■ Task directions:
Transcribe word for word only the span whose first line is the one with "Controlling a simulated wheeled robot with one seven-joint" and whose last line is the one with "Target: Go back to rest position"; both of those lines belong to it.

Records from a collection:
◆ ◆ ◆ ◆ ◆

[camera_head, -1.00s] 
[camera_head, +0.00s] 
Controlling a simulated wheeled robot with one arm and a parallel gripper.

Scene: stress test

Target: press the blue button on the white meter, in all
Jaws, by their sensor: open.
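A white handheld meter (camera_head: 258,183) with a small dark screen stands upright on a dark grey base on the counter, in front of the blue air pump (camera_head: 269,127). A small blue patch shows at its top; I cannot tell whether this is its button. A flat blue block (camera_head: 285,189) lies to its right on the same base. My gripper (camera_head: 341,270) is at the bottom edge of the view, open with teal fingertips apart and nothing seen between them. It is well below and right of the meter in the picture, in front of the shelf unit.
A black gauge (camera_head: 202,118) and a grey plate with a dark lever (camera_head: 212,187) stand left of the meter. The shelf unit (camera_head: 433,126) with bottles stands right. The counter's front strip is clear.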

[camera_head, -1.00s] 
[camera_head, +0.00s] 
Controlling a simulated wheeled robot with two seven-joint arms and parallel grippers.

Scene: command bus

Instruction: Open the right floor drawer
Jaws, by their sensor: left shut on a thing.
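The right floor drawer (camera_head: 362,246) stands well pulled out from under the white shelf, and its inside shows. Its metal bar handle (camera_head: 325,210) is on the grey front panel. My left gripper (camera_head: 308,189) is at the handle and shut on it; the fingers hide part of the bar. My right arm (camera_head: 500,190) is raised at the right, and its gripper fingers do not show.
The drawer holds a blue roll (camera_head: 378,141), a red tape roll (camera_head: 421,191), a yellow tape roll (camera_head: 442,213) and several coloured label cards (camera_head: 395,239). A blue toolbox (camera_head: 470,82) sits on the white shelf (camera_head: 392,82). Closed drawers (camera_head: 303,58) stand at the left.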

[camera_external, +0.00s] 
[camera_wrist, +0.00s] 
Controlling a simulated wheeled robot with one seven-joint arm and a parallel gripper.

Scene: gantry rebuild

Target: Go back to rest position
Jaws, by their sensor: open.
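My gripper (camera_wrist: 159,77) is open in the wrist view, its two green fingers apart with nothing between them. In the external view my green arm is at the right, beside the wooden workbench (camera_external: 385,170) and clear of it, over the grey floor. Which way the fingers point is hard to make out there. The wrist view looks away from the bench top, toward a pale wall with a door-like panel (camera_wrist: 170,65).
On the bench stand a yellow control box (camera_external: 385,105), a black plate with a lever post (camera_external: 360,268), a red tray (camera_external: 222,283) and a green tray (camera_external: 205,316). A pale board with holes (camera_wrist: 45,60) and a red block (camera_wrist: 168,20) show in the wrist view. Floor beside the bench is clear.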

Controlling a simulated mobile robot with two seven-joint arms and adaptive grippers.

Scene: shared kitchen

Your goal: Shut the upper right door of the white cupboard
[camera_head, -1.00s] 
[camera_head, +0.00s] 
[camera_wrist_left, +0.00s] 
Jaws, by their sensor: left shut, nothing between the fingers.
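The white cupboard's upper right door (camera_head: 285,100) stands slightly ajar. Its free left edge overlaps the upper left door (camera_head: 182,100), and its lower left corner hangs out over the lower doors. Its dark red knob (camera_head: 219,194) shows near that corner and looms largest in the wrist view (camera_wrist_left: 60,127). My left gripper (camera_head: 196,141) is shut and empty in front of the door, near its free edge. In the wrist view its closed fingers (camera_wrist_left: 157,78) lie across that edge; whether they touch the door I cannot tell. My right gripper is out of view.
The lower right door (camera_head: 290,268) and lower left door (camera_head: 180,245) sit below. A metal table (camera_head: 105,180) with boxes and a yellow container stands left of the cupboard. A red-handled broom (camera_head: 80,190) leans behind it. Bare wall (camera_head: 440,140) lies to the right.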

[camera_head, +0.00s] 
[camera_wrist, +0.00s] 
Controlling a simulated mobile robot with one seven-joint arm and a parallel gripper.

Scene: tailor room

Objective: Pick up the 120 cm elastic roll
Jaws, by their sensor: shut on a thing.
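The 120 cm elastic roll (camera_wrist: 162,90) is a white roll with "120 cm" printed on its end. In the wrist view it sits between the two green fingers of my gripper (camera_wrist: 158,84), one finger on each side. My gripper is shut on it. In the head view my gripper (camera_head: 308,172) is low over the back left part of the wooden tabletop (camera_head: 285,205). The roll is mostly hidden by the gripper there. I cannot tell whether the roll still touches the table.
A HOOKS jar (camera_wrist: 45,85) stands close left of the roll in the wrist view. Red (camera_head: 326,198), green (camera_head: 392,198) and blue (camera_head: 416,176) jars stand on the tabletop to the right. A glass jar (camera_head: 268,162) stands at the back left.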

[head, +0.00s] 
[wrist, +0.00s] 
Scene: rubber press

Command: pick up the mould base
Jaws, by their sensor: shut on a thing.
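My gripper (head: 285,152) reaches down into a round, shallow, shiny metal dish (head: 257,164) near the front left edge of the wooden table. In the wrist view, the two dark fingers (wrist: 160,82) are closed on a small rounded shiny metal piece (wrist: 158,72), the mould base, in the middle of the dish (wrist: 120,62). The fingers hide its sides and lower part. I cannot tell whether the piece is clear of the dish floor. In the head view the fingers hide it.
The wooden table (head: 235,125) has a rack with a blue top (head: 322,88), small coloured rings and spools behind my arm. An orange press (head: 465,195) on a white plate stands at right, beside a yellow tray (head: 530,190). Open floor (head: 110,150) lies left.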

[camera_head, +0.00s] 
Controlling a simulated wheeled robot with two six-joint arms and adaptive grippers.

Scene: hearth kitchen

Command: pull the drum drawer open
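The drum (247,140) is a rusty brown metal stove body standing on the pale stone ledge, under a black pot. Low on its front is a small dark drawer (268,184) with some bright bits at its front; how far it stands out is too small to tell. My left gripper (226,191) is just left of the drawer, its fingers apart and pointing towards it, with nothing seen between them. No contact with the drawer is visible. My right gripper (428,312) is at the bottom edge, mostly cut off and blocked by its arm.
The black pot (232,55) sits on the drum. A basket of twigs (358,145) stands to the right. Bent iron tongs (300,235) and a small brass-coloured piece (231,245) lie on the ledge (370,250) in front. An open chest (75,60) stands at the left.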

◆ ◆ ◆ ◆ ◆

■ Finished task:
Controlling a simulated wheeled robot with one seven-joint arm and a parallel gripper.

Scene: gantry rebuild

Target: Go back to rest position

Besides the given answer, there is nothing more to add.